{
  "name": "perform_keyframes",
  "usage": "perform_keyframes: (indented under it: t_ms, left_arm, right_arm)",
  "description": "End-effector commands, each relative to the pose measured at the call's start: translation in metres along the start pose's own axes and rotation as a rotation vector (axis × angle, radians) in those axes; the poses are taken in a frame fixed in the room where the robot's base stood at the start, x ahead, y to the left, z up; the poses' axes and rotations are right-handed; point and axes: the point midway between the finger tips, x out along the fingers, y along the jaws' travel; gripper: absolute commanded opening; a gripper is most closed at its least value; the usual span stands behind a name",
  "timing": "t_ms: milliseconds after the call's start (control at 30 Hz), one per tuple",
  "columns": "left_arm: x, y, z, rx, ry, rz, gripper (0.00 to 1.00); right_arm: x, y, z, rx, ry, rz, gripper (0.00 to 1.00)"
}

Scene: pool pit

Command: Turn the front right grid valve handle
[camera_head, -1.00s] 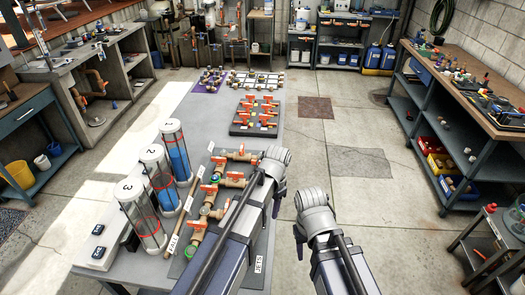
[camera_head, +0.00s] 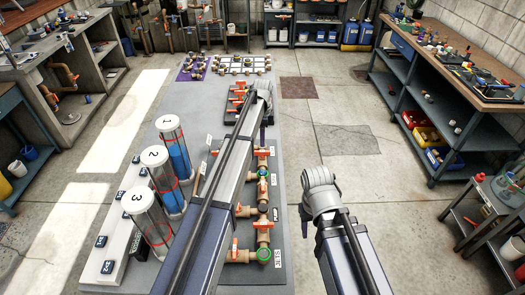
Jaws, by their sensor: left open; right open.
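The valve grid is a dark board (camera_head: 228,118) on the long grey table, with orange handles such as the left-column one (camera_head: 239,93). Its left column shows. My left arm covers much of its right side, and I cannot make out the front right handle. The left arm's grey joint is in front of the grid in the picture. My right arm's joint stands over the floor to the right of the table. No fingertips of either gripper can be seen.
Brown pipework with orange valves (camera_head: 263,198) lies nearer on the grey table (camera_head: 205,88). Clear numbered cylinders (camera_head: 170,165) stand to its left. A workbench (camera_head: 460,70) is at right. The floor (camera_head: 340,110) between is largely clear.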

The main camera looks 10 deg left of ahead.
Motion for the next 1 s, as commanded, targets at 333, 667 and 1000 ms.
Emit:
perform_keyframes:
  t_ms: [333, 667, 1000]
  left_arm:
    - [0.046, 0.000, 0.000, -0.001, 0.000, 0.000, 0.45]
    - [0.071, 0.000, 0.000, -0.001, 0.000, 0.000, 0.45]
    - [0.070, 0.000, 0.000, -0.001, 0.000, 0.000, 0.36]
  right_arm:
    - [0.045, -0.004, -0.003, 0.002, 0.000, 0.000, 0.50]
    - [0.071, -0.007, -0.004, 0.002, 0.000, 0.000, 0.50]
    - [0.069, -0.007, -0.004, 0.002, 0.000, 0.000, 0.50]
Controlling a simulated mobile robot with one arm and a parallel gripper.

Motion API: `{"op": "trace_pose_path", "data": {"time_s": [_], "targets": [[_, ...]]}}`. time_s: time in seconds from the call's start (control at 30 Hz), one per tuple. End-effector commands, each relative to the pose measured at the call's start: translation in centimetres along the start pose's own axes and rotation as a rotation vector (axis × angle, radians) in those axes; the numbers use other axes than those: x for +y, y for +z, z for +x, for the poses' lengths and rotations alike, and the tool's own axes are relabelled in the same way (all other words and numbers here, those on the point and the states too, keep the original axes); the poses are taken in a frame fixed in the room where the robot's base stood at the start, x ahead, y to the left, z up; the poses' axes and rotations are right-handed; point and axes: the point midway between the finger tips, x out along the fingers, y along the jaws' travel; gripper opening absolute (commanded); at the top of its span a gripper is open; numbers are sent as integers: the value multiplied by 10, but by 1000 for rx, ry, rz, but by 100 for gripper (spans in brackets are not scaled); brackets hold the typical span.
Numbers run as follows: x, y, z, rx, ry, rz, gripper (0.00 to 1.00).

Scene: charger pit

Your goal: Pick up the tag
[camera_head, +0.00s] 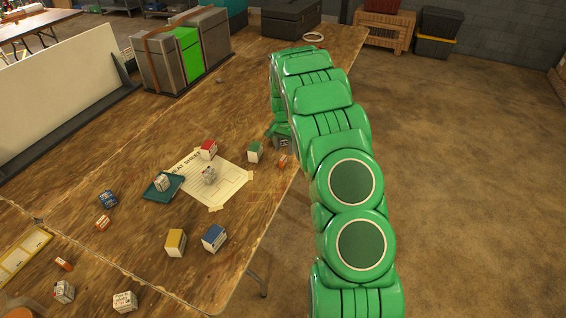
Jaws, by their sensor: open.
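My green arm reaches over the right edge of the wooden table (150,268). My gripper (279,132) is open at the far end of the arm, low near the table's right edge and mostly hidden by the arm. No item is clearly recognisable as the tag. A small orange item (282,161) lies near the table edge just in front of my gripper, apart from it. A small grey item (284,143) shows right beside the gripper; I cannot tell if it touches.
A paper sheet (232,187) and a teal tray (155,193) lie mid-table. Small boxes stand around, including green-white (255,151), red-white (208,149), yellow (175,243) and blue (214,238) ones. Large bins (180,50) and a black case (291,17) stand farther back. The floor at right is clear.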

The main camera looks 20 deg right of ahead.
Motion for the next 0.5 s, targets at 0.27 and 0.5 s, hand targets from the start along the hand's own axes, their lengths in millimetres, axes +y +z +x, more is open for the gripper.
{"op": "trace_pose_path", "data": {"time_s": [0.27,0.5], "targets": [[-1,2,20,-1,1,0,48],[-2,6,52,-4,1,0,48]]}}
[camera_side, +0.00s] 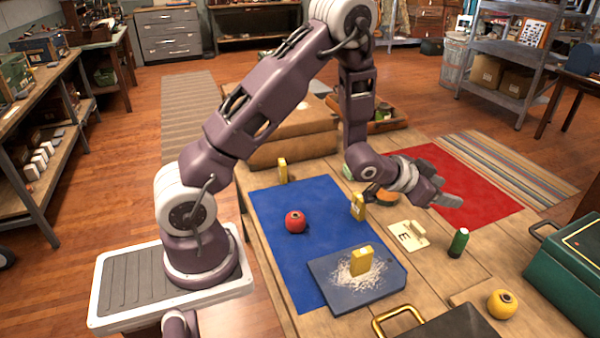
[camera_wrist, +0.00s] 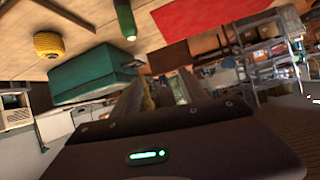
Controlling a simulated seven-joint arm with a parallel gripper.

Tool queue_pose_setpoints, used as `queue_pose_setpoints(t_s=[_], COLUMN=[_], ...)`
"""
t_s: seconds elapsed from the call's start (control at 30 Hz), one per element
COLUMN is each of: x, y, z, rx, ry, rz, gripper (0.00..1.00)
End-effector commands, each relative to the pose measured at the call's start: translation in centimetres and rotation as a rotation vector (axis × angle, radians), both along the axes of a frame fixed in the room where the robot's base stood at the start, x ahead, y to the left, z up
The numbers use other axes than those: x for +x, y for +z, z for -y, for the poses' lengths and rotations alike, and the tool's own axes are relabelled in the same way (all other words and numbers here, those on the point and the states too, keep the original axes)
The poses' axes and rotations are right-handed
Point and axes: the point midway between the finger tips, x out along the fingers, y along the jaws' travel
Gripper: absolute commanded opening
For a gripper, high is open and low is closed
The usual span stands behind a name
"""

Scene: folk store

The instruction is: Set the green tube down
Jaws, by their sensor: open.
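The green tube (camera_side: 458,243) stands upright on the wooden table in the side view, right of a small cream card marked E (camera_side: 408,236). It also shows at the top edge of the wrist view (camera_wrist: 125,20), where part of it is cut off. My gripper (camera_side: 447,200) is level above the table, behind and above the tube in the side view, and apart from it. Its two fingers show spread in the wrist view (camera_wrist: 160,92), with nothing seen held between them.
A blue mat (camera_side: 275,225) carries a red ball-shaped object (camera_side: 295,222) and a slate board (camera_side: 330,289) with a yellow block (camera_side: 361,261) on white shreds. A red mat (camera_side: 485,205) lies behind. A green case (camera_side: 570,265) and a yellow round object (camera_side: 502,304) stand right.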

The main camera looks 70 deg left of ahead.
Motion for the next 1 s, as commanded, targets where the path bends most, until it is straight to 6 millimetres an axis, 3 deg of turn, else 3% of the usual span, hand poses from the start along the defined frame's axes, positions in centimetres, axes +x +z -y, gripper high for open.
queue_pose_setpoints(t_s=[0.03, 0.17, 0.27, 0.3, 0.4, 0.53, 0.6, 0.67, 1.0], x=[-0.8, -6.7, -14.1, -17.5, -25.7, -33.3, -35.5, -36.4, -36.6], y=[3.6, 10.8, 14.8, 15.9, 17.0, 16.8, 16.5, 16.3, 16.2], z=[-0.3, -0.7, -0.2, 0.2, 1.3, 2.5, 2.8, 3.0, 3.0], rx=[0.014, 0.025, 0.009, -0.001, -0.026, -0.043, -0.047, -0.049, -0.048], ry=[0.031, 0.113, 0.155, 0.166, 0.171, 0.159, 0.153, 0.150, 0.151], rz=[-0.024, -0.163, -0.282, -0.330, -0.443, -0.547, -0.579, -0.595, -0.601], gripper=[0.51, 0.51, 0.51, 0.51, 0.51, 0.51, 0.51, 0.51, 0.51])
^^^^
> **WHAT YOU SHOULD DO**
State how many lines of the listing include "name", and nothing more.

> **TASK RESULT**
3